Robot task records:
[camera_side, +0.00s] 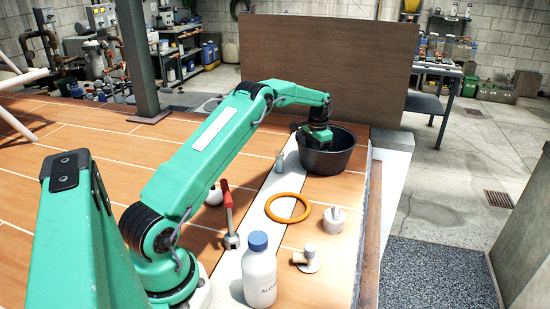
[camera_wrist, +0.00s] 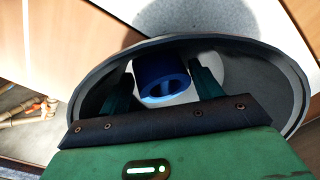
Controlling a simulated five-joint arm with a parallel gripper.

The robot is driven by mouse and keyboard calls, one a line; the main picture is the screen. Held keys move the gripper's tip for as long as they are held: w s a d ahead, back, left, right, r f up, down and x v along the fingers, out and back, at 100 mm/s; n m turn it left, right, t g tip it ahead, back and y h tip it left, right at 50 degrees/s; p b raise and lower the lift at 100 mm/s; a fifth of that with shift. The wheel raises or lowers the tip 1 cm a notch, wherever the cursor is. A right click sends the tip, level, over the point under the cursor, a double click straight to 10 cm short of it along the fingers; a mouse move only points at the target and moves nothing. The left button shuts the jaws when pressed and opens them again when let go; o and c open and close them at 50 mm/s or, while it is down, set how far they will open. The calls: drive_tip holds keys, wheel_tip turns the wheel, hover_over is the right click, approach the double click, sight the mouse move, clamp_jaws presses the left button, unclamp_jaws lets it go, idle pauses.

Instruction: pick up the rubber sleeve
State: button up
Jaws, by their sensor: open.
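The rubber sleeve (camera_wrist: 162,72) is a short dark blue hollow cylinder inside the black bucket (camera_side: 329,163). In the wrist view its open end faces the camera, and the bucket's rim (camera_wrist: 92,72) curves around it. My gripper (camera_wrist: 163,88) is open, with one finger on each side of the sleeve and no clear contact. In the side view my gripper (camera_side: 318,142) reaches down into the bucket's mouth; the fingertips and the sleeve are hidden there by the bucket wall.
Near the bucket are an orange ring (camera_side: 288,208), a small grey cylinder (camera_side: 279,161), a metal fitting (camera_side: 334,220) and another fitting (camera_side: 308,259). A brown board (camera_side: 325,65) rises behind.

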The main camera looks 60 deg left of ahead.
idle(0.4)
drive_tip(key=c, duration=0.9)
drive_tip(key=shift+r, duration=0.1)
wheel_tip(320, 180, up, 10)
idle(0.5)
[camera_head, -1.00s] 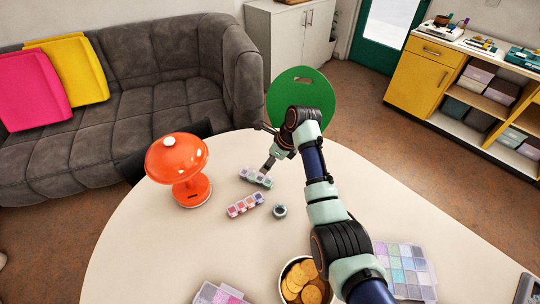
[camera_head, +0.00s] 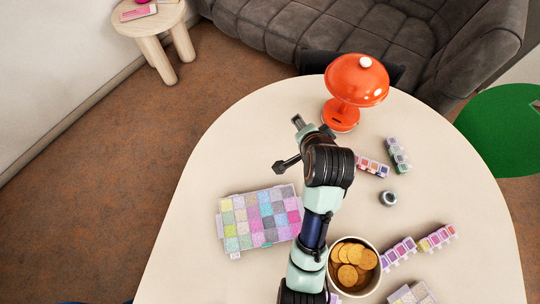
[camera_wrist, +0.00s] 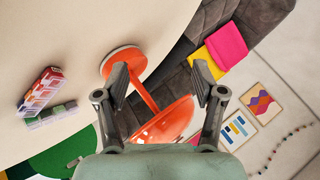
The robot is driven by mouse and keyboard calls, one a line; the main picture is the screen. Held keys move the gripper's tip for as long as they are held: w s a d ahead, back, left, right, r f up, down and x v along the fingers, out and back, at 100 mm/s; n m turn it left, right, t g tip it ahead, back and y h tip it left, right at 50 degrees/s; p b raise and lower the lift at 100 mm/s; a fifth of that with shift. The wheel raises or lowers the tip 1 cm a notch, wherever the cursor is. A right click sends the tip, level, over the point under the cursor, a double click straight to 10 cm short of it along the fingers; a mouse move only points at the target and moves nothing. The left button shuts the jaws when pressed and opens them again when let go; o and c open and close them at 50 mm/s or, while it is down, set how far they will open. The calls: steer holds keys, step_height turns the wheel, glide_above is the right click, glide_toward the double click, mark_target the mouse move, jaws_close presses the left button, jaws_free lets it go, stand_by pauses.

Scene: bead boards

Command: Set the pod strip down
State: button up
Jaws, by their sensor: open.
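A pod strip with green and dark lids (camera_head: 397,155) lies on the table right of the orange lamp; it also shows in the wrist view (camera_wrist: 50,116). A second strip with red and purple lids (camera_head: 372,166) lies beside it, partly covered by my arm in the head view; it is plain in the wrist view (camera_wrist: 40,92). My gripper (camera_wrist: 160,85) is open, with nothing between its fingers. It is apart from both strips, up and to the left of them in the head view (camera_head: 298,122).
The orange lamp (camera_head: 356,80) stands close to my gripper. A small round jar (camera_head: 388,198), a bowl of gold discs (camera_head: 375,252), a large bead case (camera_head: 229,218) and more strips (camera_head: 399,251) are on the table (camera_head: 200,170). The left part of the table is clear.

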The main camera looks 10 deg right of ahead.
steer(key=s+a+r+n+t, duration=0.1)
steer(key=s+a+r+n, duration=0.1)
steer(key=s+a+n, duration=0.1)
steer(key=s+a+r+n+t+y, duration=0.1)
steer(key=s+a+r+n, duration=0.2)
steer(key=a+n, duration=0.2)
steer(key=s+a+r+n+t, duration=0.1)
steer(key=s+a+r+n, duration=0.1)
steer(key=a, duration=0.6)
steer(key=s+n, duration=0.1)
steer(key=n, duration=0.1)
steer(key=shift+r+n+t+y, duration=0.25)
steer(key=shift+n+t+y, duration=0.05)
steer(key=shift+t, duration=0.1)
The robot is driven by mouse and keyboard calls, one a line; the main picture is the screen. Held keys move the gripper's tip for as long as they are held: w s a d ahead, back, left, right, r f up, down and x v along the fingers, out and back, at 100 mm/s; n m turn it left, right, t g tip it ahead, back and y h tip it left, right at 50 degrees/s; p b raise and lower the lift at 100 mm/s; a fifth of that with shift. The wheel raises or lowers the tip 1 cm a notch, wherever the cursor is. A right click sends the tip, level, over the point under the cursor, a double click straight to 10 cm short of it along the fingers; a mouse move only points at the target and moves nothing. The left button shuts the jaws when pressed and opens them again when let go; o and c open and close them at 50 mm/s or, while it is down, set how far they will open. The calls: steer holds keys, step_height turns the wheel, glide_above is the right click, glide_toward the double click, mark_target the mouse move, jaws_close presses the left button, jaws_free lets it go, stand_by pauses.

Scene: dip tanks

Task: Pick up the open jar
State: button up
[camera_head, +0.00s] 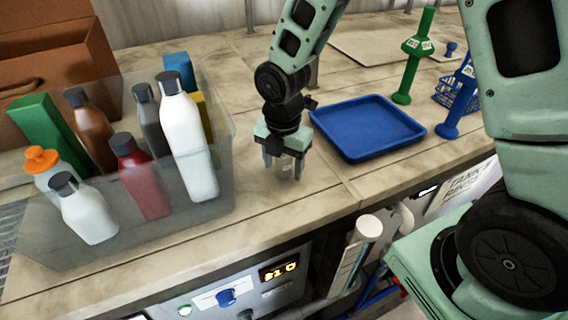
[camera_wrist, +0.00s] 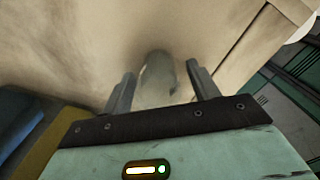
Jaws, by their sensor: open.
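A small clear glass jar (camera_wrist: 158,80) stands on the wooden worktop in the wrist view, between and just beyond my fingertips. Its clear wall makes its outline faint, and its mouth is hard to make out. My gripper (camera_wrist: 161,72) is open, with one finger on each side of the jar and a visible gap to each. In the head view my gripper (camera_head: 283,173) points down, low over the worktop between the clear bin and the blue tray. There the jar is mostly hidden by the fingers. I cannot tell whether a finger touches it.
A clear bin (camera_head: 110,240) full of bottles and boxes stands close on the left. A blue tray (camera_head: 366,128) lies to the right, with a green stand (camera_head: 411,70) and a blue stand (camera_head: 458,105) beyond. The worktop's front edge is near my gripper.

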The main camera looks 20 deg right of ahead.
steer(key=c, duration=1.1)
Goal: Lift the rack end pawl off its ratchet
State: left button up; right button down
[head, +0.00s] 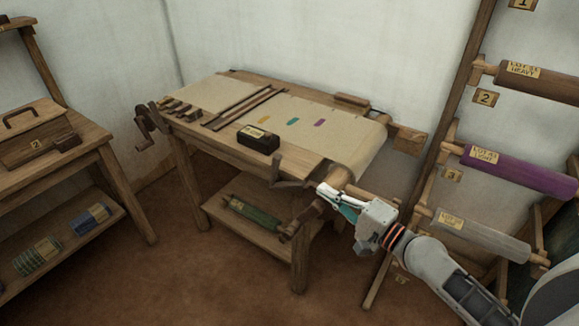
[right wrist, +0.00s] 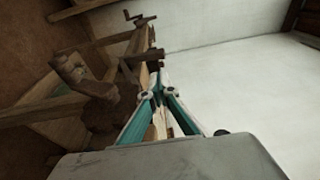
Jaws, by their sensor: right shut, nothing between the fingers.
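The wooden loom (head: 215,138) stands in the middle of the head view. At its near right corner is a cloth roller (head: 336,178) with dark rusty metal parts (head: 290,184) beside it. My right gripper (head: 324,189) is shut and empty at this corner, by the roller end. In the right wrist view its fingers (right wrist: 158,93) meet at the tips, beside the loom's side beam. A rusty, toothed-looking part (right wrist: 85,76) lies left of the fingers. I cannot tell pawl from ratchet for certain, nor whether the fingers touch either. My left gripper is out of view.
A dark labelled box (head: 258,139) sits on the loom top. A green roll (head: 250,213) lies on the lower shelf. A rack of labelled rolls (head: 520,172) stands close on the right. A side table (head: 85,140) is at the left, with open floor (head: 165,265) between.

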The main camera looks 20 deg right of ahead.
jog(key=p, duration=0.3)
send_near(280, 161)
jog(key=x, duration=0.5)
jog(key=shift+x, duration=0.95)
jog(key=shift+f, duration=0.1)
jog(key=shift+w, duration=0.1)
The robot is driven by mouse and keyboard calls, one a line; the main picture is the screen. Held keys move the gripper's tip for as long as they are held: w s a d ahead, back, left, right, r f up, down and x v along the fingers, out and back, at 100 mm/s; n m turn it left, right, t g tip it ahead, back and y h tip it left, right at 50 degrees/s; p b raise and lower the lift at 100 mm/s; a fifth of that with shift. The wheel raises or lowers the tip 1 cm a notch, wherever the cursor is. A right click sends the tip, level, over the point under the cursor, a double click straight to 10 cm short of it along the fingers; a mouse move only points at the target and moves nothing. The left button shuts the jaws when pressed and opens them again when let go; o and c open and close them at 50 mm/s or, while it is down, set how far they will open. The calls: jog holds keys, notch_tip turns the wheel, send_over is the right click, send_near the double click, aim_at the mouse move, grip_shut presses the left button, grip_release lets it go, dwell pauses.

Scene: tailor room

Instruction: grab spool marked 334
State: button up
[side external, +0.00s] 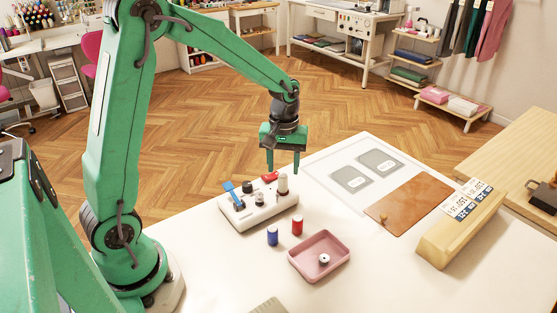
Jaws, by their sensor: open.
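A blue spool (272,236) and a red spool (297,227) stand side by side on the white table, in front of a white stand (246,222). A small dark-and-white round piece (324,259), perhaps a spool, sits inside the pink tray (302,268). A pale upright cylinder (283,185) is at the right end of the stand. I cannot read the number 334 on any of them. My gripper (283,167) points down with its fingers apart, above the right end of the stand near the pale cylinder.
A brown leather sheet (408,204) and a wooden block with number cards (445,243) lie right. The table's front right is clear.

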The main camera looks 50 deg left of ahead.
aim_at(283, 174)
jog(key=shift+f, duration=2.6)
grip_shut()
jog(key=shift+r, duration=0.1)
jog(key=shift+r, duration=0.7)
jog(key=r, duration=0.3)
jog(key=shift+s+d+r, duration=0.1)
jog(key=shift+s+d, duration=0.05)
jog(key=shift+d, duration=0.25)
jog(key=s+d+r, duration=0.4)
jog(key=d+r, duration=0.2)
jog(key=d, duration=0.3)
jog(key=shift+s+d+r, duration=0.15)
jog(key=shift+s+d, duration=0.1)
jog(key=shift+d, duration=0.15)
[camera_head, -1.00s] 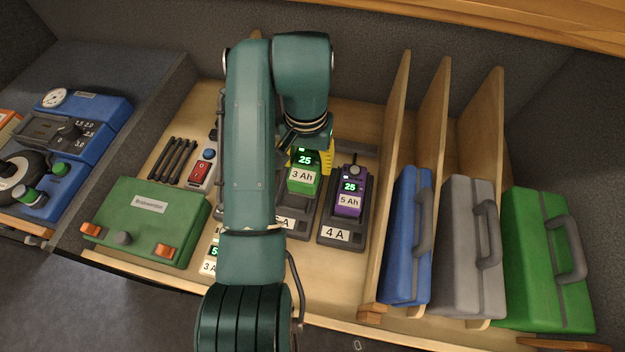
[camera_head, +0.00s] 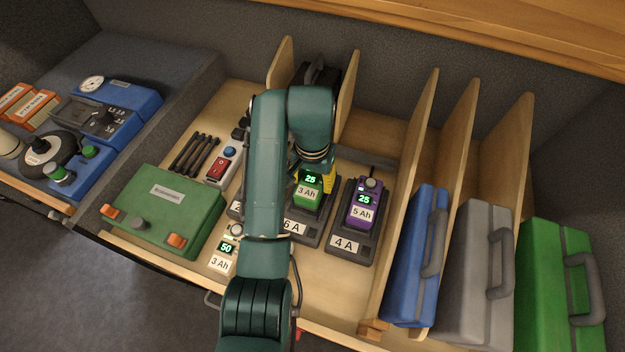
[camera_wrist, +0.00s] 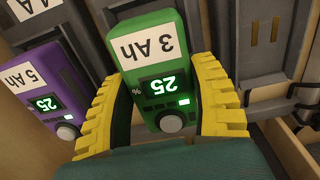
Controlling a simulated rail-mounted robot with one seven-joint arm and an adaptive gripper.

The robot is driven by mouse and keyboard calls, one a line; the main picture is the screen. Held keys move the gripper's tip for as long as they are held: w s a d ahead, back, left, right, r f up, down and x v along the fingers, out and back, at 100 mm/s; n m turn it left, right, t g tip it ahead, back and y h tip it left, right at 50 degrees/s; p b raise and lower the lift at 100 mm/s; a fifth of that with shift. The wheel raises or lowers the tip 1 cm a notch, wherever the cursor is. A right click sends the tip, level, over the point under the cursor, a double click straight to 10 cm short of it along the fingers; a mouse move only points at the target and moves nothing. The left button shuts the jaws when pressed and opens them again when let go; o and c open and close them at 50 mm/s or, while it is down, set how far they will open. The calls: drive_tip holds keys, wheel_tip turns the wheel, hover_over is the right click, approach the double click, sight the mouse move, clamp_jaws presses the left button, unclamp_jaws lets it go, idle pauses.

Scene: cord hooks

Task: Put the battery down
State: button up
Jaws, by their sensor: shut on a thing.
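The green 3 Ah battery (camera_head: 308,194), its display reading 25, is in my gripper (camera_head: 316,178) at the 6 A charger (camera_head: 313,228). In the wrist view, the yellow fingers of my gripper (camera_wrist: 163,98) are closed on both sides of the green battery (camera_wrist: 152,82). Whether its underside rests in the charger is hidden. The purple 5 Ah battery (camera_head: 363,205) stands in the 4 A charger (camera_head: 345,244) to the right. It also shows at the left of the wrist view (camera_wrist: 50,92).
A pale 3 Ah battery (camera_head: 222,258) reading 50 is at the front, left of my arm. A green box (camera_head: 165,212) and a red-switched power strip (camera_head: 221,167) lie left. Wooden dividers and blue (camera_head: 416,255), grey (camera_head: 470,275) and green (camera_head: 550,275) cases stand right.

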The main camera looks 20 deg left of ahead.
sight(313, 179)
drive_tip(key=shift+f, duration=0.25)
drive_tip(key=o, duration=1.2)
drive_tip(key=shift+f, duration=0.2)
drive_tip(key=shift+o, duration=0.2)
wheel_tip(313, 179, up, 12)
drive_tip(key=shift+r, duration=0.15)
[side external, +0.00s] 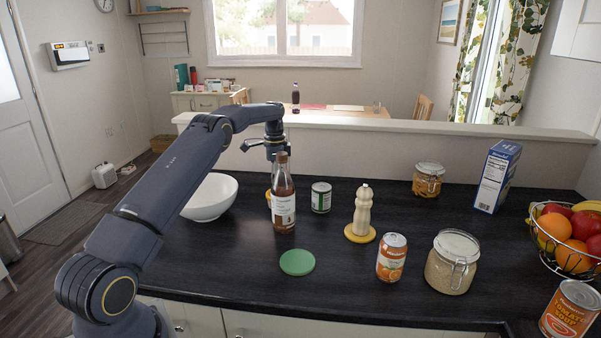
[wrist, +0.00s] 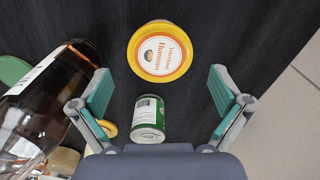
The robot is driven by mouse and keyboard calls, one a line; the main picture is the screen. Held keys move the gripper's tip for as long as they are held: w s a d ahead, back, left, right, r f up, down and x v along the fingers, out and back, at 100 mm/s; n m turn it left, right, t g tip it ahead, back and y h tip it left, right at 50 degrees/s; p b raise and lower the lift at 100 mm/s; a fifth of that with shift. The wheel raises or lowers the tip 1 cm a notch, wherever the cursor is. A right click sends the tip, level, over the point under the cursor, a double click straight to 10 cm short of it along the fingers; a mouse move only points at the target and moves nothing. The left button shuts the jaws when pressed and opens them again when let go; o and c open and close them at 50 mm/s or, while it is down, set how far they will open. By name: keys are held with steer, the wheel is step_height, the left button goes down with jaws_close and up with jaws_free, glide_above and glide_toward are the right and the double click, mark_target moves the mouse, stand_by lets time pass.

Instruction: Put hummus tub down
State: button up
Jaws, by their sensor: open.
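The hummus tub (wrist: 160,52) has an orange-yellow rim and a white label reading Hummus. It is on the dark worktop in the wrist view, ahead of and between my open fingers, touching neither. In the side view only a yellow sliver of the tub (side external: 268,194) shows behind the dark bottle. My gripper (wrist: 157,92) is open and empty. In the side view my gripper (side external: 267,150) is above the worktop, behind the bottle, partly hidden by it.
The tall bottle (side external: 283,204) stands close by, with a green-labelled can (side external: 321,198) beside it. A green disc (side external: 297,262) lies bare in front. A pepper mill (side external: 363,210) stands on a yellow disc; a white bowl (side external: 210,199) is left. Dark worktop (side external: 225,262) is clear front left.

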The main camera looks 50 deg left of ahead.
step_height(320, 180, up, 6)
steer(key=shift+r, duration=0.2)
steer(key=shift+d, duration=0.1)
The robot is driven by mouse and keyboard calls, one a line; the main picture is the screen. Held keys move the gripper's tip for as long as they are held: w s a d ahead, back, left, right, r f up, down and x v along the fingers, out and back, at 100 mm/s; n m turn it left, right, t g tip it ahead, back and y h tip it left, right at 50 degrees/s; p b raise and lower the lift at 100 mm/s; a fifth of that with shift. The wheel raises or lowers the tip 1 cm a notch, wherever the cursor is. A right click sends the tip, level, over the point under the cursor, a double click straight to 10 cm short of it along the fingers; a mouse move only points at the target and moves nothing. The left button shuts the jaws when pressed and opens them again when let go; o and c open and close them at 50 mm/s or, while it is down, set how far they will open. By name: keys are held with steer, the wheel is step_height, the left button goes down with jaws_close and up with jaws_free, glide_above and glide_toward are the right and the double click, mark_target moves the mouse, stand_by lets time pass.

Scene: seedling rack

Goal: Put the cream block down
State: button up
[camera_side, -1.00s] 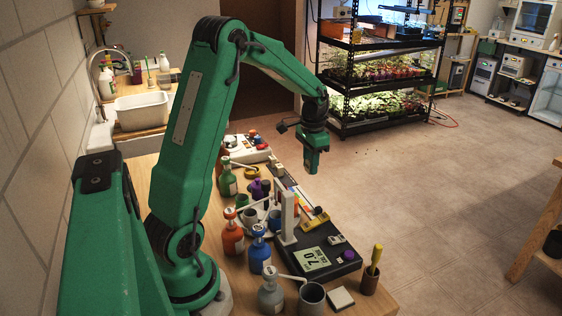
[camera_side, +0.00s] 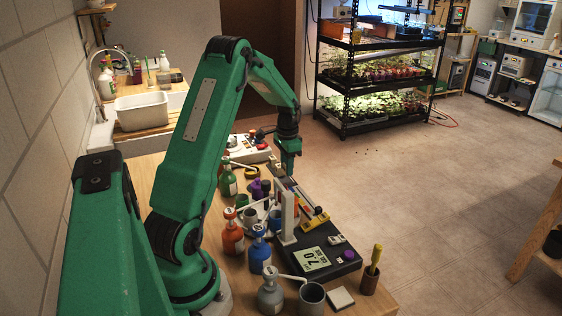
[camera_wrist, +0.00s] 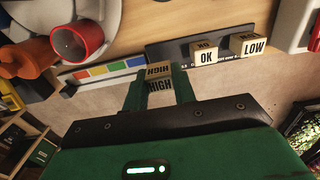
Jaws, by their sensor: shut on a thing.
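My gripper (camera_wrist: 158,93) is shut on a cream block (camera_wrist: 160,85) marked HIGH, with one green finger on each side of it in the wrist view. In the side view my gripper (camera_side: 289,168) points down over the far right part of the bench; the block is too small to make out there. Two like blocks, marked OK (camera_wrist: 205,52) and LOW (camera_wrist: 248,45), sit on a dark strip (camera_wrist: 172,54) just beyond the held one. Whether the held block touches anything below cannot be told.
A colour-striped bar (camera_wrist: 104,71) and a red cup (camera_wrist: 78,42) lie left of the held block in the wrist view. In the side view, several spray bottles (camera_side: 233,240) and a black device with a display (camera_side: 312,258) crowd the bench nearer the camera.

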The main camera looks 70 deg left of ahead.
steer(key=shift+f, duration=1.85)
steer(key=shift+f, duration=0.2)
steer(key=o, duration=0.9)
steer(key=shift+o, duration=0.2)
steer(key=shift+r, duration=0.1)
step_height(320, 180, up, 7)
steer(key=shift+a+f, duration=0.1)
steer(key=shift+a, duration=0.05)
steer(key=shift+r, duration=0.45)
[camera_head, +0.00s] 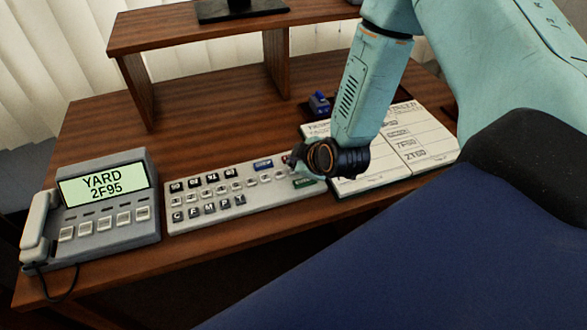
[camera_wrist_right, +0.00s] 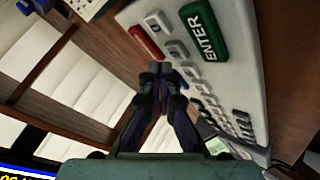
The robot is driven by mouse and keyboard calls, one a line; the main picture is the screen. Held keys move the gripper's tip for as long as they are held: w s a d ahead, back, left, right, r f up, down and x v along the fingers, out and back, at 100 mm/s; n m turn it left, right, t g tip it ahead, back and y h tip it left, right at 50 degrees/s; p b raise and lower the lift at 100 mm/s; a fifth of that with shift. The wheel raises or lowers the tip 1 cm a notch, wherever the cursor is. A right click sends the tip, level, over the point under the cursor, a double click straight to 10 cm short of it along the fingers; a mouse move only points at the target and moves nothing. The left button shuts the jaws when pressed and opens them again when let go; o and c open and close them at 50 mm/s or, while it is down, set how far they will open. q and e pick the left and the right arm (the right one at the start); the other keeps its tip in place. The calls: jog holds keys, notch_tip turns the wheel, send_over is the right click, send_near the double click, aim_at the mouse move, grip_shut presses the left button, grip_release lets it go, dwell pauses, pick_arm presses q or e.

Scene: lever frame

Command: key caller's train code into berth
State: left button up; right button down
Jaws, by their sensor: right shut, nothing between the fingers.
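The grey telephone console (camera_head: 100,210) stands at the left of the desk, and its lit screen (camera_head: 103,185) reads "YARD 2F95". The long pale keypad (camera_head: 268,203) lies right of it, with dark berth and letter keys at its left and a green ENTER key (camera_head: 304,183) at its right end. My right gripper (camera_head: 297,160) is shut and empty over the keypad's right end. In the right wrist view its closed fingertips (camera_wrist_right: 163,70) appear close to the keys, beside the red key (camera_wrist_right: 146,42) and the ENTER key (camera_wrist_right: 207,37). Contact cannot be told. My left gripper is not in view.
An open log book (camera_head: 425,150) with printed codes lies right of the keypad, partly behind my right arm. A small blue object (camera_head: 319,103) sits behind it. A wooden shelf (camera_head: 200,28) stands at the back. The desk between shelf and keypad is clear.

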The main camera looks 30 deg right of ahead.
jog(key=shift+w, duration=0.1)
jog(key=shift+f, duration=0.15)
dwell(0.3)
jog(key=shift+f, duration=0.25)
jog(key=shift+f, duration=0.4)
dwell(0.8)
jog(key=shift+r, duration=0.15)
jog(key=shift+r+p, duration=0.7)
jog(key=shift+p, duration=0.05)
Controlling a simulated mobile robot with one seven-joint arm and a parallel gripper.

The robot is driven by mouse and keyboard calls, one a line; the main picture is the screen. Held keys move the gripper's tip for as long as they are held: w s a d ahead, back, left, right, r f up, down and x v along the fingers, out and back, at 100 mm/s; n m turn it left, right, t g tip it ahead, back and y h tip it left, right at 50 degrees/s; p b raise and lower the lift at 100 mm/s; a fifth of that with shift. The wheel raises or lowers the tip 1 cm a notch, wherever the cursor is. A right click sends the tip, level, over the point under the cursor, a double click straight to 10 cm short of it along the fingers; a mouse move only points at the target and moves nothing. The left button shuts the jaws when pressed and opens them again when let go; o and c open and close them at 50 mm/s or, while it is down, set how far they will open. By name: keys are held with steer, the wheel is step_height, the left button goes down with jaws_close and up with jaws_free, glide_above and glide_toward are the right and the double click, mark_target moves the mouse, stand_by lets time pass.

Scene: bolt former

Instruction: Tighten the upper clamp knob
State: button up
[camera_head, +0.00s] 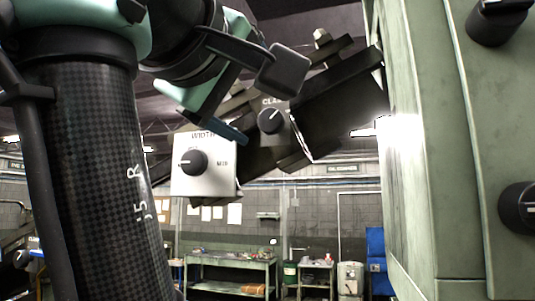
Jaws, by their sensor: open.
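A round dark knob (270,120) with a light pointer line sits on a dark tilted machine arm, under a partly covered label that starts "CLA". My gripper (257,104) reaches in from the upper left, in front of the machine arm. Its jaws are open, with one dark block-like finger above the knob and a bluish one to its lower left. The knob shows between them in the picture. I cannot tell how far the fingers are from it in depth, and no contact is visible.
A white panel (205,178) labelled "WIDTH" carries another black knob (193,162) to the left. A large green machine housing (420,150) fills the right side, with black knobs (518,208) on it. A workbench (230,262) and a blue object (376,262) stand far behind.

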WHAT NEEDS TO BE DONE: Copy the part that starts at the line with "Scene: cord hooks" and finishes at the line with "[wrist, +0.00s]", both included, and nothing more. Pictures are left out.

FINISHED ANSWER:
Scene: cord hooks

Task: Put the battery down
State: button up
Jaws, by their sensor: shut on a thing.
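The green 3 Ah battery (camera_head: 308,194), its display reading 25, is in my gripper (camera_head: 316,178) at the 6 A charger (camera_head: 313,228). In the wrist view, the yellow fingers of my gripper (camera_wrist: 163,98) are closed on both sides of the green battery (camera_wrist: 152,82). Whether its underside rests in the charger is hidden. The purple 5 Ah battery (camera_head: 363,205) stands in the 4 A charger (camera_head: 345,244) to the right. It also shows at the left of the wrist view (camera_wrist: 50,92).
A pale 3 Ah battery (camera_head: 222,258) reading 50 is at the front, left of my arm. A green box (camera_head: 165,212) and a red-switched power strip (camera_head: 221,167) lie left. Wooden dividers and blue (camera_head: 416,255), grey (camera_head: 470,275) and green (camera_head: 550,275) cases stand right.

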The main camera looks 20 deg left of ahead.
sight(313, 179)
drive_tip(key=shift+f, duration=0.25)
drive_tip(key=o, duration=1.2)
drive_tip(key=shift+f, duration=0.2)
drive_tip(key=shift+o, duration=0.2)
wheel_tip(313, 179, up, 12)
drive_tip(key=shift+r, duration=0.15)
[side external, +0.00s] 
[wrist, +0.00s] 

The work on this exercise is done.